* [EXERCISE BRIEF] Write out exactly the lines from the line with "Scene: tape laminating" through the line with "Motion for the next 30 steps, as", both ends included, and no other line.

(Records excerpted from a collection)

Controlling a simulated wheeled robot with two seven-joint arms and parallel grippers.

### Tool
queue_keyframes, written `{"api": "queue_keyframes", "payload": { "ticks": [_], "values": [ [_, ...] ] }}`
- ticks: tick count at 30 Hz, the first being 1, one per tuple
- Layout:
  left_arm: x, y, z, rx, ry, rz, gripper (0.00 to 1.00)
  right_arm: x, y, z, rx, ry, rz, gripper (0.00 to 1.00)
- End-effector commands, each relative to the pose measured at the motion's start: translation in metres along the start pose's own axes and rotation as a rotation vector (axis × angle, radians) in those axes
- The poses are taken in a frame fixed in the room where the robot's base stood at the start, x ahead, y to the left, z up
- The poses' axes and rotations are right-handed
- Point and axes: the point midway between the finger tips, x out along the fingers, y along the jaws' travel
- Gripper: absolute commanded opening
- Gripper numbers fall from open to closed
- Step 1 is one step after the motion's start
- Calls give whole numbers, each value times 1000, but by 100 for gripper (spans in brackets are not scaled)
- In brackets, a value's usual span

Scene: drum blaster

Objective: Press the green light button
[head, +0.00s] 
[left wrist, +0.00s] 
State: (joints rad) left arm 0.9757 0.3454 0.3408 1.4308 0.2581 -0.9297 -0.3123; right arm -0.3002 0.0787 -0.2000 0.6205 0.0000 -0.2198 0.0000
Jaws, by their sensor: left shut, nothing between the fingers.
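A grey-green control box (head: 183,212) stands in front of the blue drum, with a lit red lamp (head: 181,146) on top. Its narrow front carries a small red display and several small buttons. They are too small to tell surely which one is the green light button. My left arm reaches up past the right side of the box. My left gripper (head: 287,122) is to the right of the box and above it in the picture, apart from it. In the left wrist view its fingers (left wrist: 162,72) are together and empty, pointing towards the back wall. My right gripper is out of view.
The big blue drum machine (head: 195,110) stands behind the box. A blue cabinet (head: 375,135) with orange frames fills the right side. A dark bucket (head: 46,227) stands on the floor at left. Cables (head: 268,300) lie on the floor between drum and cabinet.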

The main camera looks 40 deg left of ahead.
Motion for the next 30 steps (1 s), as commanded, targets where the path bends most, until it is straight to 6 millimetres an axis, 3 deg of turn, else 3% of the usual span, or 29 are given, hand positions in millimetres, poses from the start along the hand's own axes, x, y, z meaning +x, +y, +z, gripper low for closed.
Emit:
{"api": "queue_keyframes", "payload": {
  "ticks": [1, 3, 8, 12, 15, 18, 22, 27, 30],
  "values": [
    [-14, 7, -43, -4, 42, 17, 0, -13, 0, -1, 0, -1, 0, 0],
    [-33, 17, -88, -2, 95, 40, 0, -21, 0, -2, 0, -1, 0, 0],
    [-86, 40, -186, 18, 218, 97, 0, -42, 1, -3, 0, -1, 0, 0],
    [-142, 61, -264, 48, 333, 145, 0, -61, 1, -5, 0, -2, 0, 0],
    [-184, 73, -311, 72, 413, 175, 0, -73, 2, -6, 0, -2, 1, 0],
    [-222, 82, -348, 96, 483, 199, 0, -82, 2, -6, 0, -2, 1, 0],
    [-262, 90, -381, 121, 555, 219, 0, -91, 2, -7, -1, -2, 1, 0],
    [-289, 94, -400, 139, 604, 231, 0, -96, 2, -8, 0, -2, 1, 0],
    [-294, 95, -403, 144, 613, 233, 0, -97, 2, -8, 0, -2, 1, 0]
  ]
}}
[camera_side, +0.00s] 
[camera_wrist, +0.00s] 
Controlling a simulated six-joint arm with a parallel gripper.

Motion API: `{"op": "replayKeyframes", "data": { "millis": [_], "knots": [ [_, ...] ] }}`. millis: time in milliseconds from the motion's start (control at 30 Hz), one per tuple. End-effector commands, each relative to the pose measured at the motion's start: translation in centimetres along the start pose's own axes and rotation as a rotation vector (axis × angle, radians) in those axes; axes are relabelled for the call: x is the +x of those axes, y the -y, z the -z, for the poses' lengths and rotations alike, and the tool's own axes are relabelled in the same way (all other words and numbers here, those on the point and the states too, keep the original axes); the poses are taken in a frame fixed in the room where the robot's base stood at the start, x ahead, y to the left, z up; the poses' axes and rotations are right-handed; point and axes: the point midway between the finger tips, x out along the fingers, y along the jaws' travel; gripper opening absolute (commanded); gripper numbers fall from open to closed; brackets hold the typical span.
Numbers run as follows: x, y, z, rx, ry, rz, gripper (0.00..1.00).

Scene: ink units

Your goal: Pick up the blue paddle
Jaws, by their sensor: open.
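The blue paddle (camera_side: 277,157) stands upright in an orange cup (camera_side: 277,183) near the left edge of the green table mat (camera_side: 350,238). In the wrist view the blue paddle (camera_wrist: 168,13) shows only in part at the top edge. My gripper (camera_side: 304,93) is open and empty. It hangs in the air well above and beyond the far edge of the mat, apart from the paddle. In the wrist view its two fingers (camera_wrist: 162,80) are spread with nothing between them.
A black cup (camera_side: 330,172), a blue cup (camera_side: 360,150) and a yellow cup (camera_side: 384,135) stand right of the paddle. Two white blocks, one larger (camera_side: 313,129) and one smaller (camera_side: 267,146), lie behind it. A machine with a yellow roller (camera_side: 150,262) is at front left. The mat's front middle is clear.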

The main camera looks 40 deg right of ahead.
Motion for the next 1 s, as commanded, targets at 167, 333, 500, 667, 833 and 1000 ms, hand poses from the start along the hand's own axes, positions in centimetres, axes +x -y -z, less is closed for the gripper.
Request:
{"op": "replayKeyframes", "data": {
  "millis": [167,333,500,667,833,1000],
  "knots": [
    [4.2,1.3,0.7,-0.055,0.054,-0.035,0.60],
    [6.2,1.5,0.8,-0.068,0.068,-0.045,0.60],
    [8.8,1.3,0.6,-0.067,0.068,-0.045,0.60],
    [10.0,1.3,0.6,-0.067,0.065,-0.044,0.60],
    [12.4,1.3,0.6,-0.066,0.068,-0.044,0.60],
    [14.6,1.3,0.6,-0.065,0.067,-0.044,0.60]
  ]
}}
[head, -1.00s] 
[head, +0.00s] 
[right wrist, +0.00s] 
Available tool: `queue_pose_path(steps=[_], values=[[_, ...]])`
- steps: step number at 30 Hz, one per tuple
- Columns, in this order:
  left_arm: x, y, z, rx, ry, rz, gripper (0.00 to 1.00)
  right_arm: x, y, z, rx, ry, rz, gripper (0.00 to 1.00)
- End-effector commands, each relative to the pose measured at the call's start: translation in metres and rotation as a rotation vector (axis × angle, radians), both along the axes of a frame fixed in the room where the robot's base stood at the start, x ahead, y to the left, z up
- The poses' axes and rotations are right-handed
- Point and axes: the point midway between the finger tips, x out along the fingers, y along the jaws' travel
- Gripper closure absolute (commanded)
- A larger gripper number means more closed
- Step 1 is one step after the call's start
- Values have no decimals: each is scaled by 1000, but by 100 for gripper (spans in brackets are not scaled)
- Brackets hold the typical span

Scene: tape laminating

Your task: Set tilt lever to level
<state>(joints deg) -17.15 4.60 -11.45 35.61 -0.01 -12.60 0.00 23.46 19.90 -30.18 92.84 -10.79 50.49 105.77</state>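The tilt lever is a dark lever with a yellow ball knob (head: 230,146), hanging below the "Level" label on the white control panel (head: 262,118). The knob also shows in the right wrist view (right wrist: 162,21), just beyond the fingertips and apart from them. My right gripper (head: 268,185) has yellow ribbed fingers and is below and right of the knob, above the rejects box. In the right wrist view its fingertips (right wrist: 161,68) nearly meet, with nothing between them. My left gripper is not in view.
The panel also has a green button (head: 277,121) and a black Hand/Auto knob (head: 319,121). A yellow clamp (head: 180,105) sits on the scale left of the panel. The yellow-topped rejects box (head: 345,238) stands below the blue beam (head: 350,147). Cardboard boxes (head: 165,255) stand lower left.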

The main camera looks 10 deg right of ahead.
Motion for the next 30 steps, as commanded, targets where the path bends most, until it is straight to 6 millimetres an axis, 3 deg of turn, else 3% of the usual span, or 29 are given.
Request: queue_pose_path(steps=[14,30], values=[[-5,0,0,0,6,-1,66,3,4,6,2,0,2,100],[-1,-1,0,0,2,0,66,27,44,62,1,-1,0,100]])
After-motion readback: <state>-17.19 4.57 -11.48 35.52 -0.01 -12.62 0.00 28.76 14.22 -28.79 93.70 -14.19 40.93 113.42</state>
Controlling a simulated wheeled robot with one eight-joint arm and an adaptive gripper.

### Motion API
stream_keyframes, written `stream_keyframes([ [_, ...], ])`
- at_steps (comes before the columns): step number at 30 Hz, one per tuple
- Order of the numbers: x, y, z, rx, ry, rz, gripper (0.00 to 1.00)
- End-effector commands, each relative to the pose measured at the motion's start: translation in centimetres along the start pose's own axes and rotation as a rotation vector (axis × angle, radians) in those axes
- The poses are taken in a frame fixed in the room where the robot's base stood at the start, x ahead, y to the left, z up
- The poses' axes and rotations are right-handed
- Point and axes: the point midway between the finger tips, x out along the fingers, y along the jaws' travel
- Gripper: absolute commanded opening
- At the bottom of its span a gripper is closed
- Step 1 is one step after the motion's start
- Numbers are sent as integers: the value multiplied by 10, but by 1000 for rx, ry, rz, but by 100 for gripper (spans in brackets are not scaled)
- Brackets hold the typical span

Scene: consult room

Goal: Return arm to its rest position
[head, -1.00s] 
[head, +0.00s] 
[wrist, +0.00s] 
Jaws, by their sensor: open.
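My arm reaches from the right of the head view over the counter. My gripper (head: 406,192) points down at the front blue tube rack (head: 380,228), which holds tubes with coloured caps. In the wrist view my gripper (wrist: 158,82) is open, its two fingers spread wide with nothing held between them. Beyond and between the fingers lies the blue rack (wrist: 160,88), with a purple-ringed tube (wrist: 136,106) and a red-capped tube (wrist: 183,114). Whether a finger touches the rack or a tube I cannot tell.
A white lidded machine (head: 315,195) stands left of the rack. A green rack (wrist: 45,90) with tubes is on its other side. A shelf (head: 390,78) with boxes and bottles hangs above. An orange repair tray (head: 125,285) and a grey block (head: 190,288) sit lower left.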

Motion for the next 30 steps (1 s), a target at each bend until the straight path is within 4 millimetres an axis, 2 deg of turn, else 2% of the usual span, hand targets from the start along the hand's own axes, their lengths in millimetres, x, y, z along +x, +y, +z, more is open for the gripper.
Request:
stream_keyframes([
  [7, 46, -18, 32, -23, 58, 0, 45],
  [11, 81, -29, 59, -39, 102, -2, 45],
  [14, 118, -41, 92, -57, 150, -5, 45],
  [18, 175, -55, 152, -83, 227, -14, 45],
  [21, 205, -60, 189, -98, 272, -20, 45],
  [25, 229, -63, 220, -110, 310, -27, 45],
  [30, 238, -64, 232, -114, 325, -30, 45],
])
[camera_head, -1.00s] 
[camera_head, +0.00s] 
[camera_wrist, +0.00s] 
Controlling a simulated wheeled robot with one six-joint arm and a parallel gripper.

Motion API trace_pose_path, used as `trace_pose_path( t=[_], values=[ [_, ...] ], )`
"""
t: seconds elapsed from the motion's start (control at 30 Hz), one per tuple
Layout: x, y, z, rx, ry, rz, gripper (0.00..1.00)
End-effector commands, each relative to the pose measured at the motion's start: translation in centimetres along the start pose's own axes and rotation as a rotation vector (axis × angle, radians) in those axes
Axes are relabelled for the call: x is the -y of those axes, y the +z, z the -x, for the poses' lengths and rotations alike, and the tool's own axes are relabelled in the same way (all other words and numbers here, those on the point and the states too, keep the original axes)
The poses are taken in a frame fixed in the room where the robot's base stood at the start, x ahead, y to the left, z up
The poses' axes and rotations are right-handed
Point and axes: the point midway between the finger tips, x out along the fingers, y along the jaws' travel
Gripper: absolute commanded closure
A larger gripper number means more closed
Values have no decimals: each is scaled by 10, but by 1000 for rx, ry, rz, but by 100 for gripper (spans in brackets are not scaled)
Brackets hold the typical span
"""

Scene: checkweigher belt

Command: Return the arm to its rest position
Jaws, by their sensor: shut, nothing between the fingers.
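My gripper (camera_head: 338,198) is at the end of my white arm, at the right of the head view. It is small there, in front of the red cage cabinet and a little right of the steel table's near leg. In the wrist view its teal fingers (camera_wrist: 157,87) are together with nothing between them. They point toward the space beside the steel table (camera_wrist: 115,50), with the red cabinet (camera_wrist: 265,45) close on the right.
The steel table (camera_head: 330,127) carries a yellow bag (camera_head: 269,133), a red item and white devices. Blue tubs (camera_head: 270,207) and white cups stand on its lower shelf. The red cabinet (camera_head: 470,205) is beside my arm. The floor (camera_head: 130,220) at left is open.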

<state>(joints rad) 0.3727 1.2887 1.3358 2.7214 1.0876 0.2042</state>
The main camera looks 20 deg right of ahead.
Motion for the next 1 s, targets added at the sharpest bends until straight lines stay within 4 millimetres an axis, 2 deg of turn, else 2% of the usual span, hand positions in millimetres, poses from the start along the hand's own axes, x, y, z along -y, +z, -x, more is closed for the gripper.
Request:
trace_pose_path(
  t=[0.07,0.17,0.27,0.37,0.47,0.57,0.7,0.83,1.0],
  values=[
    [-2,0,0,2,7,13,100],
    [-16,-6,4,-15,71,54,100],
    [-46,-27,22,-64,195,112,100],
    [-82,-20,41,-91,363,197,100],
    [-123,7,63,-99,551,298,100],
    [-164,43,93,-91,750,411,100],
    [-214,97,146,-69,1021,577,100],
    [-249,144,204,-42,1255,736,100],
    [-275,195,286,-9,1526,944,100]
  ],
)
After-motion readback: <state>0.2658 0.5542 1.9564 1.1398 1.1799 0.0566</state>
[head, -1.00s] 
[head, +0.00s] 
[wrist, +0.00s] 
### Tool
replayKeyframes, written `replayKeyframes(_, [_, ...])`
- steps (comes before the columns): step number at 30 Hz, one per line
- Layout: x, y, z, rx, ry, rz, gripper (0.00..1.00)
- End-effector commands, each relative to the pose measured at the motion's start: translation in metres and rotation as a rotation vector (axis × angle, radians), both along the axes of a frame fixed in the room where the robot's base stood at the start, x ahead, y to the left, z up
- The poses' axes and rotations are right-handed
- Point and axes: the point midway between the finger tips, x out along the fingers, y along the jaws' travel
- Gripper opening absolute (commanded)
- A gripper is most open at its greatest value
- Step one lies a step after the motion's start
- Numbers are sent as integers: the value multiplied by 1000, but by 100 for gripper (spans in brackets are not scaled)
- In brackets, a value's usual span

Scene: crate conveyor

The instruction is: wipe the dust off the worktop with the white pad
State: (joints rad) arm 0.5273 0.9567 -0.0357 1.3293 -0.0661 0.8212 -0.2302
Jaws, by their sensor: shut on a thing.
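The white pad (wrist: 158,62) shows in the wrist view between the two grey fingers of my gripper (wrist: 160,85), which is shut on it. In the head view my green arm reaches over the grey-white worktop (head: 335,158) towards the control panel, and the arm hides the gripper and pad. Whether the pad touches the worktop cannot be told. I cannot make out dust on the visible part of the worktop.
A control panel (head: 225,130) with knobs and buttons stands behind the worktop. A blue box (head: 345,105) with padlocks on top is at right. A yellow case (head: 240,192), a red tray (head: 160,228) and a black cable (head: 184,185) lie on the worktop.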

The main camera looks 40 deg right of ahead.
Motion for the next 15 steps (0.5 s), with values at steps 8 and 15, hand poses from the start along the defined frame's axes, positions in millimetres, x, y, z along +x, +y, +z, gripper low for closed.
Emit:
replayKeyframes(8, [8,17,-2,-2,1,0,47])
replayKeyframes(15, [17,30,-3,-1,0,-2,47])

* [EXERCISE RESULT]
Scene: tape laminating

Your task: Set tilt lever to level
<state>(joints deg) -17.15 4.60 -11.45 35.61 -0.01 -12.60 0.00 23.46 19.90 -30.18 92.84 -10.79 50.49 105.77</state>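The tilt lever is a dark lever with a yellow ball knob (head: 230,146), hanging below the "Level" label on the white control panel (head: 262,118). The knob also shows in the right wrist view (right wrist: 162,21), just beyond the fingertips and apart from them. My right gripper (head: 268,185) has yellow ribbed fingers and is below and right of the knob, above the rejects box. In the right wrist view its fingertips (right wrist: 161,68) nearly meet, with nothing between them. My left gripper is not in view.
The panel also has a green button (head: 277,121) and a black Hand/Auto knob (head: 319,121). A yellow clamp (head: 180,105) sits on the scale left of the panel. The yellow-topped rejects box (head: 345,238) stands below the blue beam (head: 350,147). Cardboard boxes (head: 165,255) stand lower left.

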The main camera looks 10 deg right of ahead.
Motion for the next 30 steps, as commanded, targets where the path bends most, until it is straight to 6 millimetres an axis, 3 deg of turn, else 3% of the usual span, or 29 are given.

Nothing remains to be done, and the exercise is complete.